Zou deze kaart via de koninklijke weg worden ingevoerd, dan is invoering op zijn vroegst mogelijk per 1
augustus 2010. Alles overwegende kies ik vooralsnog voor de variant ov-studentenkaart met bijbetaling
(indien nodig kom ik op een later tijdstip terug op de restitutievariant).
Hoe nu verder?
Ik ben bereid in overleg met alle partijen te onderzoeken of het mogelijk is het bovenstaande tijdpad te
versnellen. Ik vind bij alle betrokken partijen veel bereidheid om een rol te spelen. Zo hebben de ov-
bedrijven aangeboden om samen met alle betrokkenen te zoeken naar oplossingen voor het innen van
de eigen bijdrage en de distributie van de kaart onder 16 17 jarige mbo'ers. Ook het IPO en de MBO-
Raad hebben aangeboden hierover mee te denken .

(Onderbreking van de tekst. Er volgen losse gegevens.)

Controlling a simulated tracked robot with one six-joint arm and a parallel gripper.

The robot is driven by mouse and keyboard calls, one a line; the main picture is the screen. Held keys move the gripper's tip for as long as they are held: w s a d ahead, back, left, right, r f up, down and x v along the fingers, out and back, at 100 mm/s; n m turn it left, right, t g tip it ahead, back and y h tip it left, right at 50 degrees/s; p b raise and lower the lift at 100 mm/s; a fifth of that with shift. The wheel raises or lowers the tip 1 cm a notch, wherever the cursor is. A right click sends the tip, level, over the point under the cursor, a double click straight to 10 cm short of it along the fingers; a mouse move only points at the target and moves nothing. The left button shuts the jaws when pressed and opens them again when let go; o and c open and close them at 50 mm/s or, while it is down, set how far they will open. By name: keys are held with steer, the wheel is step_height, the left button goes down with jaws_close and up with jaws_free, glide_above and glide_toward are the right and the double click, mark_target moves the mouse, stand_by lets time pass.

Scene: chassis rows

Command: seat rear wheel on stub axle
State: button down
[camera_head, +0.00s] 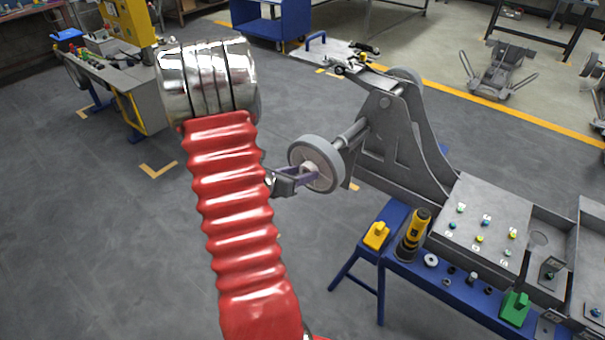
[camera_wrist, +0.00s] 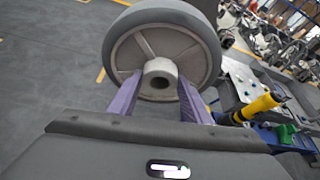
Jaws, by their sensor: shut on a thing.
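The grey rear wheel (camera_head: 330,176) stands upright in front of the stub axle (camera_head: 352,132), which sticks out from the grey chassis (camera_head: 410,138). The wheel hides the axle's end, so I cannot tell whether the axle is in its bore. In the wrist view the wheel (camera_wrist: 205,45) shows its spokes and hub, with a dark hole in the hub. My gripper (camera_head: 304,170) has purple fingers shut on the hub from the near side. The fingers also show in the wrist view (camera_wrist: 158,88), one on each side of the hub.
A blue bench (camera_head: 372,255) with a yellow-and-black tool (camera_head: 413,234), a yellow block (camera_head: 376,235) and small parts stands below and right of the wheel. A grey panel with coloured knobs (camera_head: 484,222) lies beyond it.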

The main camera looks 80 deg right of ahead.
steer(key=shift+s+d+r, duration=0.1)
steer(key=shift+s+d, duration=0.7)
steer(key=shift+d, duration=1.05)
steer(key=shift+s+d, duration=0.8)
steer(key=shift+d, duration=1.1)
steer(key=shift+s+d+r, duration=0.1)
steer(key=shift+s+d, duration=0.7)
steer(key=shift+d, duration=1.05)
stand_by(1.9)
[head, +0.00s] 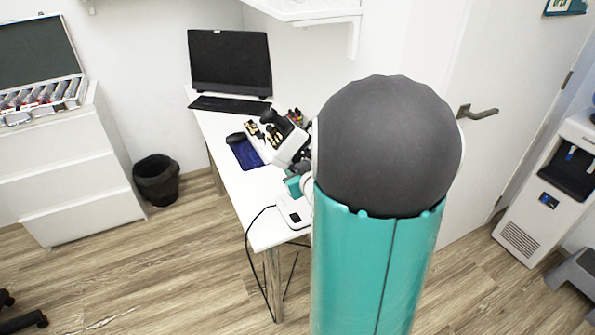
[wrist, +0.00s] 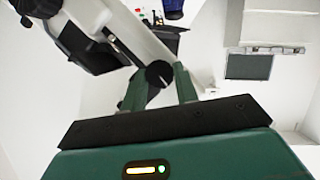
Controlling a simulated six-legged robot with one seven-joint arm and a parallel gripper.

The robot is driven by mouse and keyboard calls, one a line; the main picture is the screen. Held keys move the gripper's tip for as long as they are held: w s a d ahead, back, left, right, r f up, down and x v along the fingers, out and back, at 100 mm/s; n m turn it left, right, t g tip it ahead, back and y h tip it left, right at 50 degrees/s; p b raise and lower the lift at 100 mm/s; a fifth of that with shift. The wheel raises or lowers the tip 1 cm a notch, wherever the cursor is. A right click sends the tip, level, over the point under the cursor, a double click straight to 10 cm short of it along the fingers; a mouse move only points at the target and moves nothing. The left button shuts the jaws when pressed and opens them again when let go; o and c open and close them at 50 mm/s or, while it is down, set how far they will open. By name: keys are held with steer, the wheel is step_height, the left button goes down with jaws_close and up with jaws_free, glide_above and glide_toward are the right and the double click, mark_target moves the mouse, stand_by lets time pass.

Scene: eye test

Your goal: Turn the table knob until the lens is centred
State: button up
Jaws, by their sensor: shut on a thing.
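A white and black microscope (head: 290,150) stands on the white table, partly hidden by my own arm in the head view. Its pale body (wrist: 140,32) crosses the upper left of the wrist view. A round black knob (wrist: 159,74) with a thin white mark sits at its lower end. My gripper (wrist: 161,82) has its two green fingers on either side of this knob, shut on it. In the head view a teal part of my gripper (head: 293,186) shows beside the microscope base. The lens and its centring cannot be made out.
A black bin (head: 157,180) and white drawers (head: 80,205) stand left; open floor lies between.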

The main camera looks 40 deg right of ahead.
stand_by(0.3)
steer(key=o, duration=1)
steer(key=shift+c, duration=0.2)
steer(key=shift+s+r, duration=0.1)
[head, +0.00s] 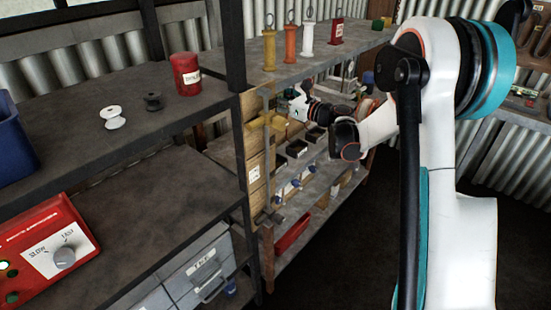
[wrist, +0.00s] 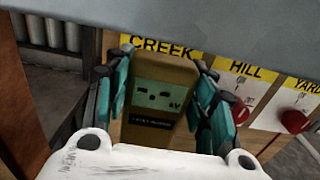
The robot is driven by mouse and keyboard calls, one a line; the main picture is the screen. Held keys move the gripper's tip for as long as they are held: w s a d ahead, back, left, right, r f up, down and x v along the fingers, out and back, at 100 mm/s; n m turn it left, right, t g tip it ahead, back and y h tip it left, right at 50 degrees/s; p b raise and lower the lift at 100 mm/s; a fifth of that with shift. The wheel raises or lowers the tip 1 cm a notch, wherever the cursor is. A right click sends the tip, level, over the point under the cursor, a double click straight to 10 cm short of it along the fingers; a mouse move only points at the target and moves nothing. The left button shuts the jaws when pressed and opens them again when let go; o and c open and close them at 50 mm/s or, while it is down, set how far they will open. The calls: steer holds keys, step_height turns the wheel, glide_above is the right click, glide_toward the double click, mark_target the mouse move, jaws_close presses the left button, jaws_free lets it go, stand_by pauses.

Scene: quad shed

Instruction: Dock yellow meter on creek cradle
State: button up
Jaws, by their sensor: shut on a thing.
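The yellow meter (wrist: 160,72), dull olive-yellow with a grey-green display, is upright and slightly tilted in the wrist view. My gripper (wrist: 165,90) is shut on it, with teal fingers on both its left and right sides. A yellow CREEK label (wrist: 185,58) shows directly behind the meter's top, partly covered. The creek cradle itself is hidden behind the meter, so I cannot tell whether the meter touches it. In the head view my gripper (head: 295,100) reaches in under the upper shelf, and the meter cannot be made out clearly.
The HILL panel (wrist: 245,85) and YARD panel (wrist: 300,105), each with a red knob, stand right of CREEK. A grey shelf edge (wrist: 220,22) runs close above the meter. Small dark bins (head: 297,148) sit below my gripper.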

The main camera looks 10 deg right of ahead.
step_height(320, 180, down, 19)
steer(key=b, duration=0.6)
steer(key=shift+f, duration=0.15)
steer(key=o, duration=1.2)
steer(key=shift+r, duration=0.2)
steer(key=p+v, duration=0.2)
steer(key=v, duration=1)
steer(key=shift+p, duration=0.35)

Daarnaast zal ik de komende tijd veel moeten regelen. De variant moet zijn definitieve vorm krijgen.
Uitgangspunt hierbij is dat zoveel mogelijk wordt aangesloten bij de bestaande ov-studentenkaart. Er
zijn echter specifieke vragen die moeten worden beantwoord, omdat mbo'ers nogal eens wisselen van
studie/stageplaats, omdat een eigen bijdrage moet worden geïnd en omdat het hier gaat om
minderjarigen. Bovendien moet ik met de ov-bedrijven een contract uitonderhandelen. Daarnaast wil
ik nog nader bezien welke mogelijkheden de wetgeving biedt en welke rol de IB-Groep zou kunnen
spelen.
blad 4/4
Ik zal Uw Kamer zo snel mogelijk berichten over de uitkomst van het hierboven geschetste proces.
Ik verwacht begin 2009 een helderder beeld te hebben van de invulling van de reisvoorziening voor
minderjarigen en de mogelijkheden die er zijn voor invoering op een redelijke termijn. Uiteraard zal ik
JOB en de MBO-raad tussentijds goed informeren.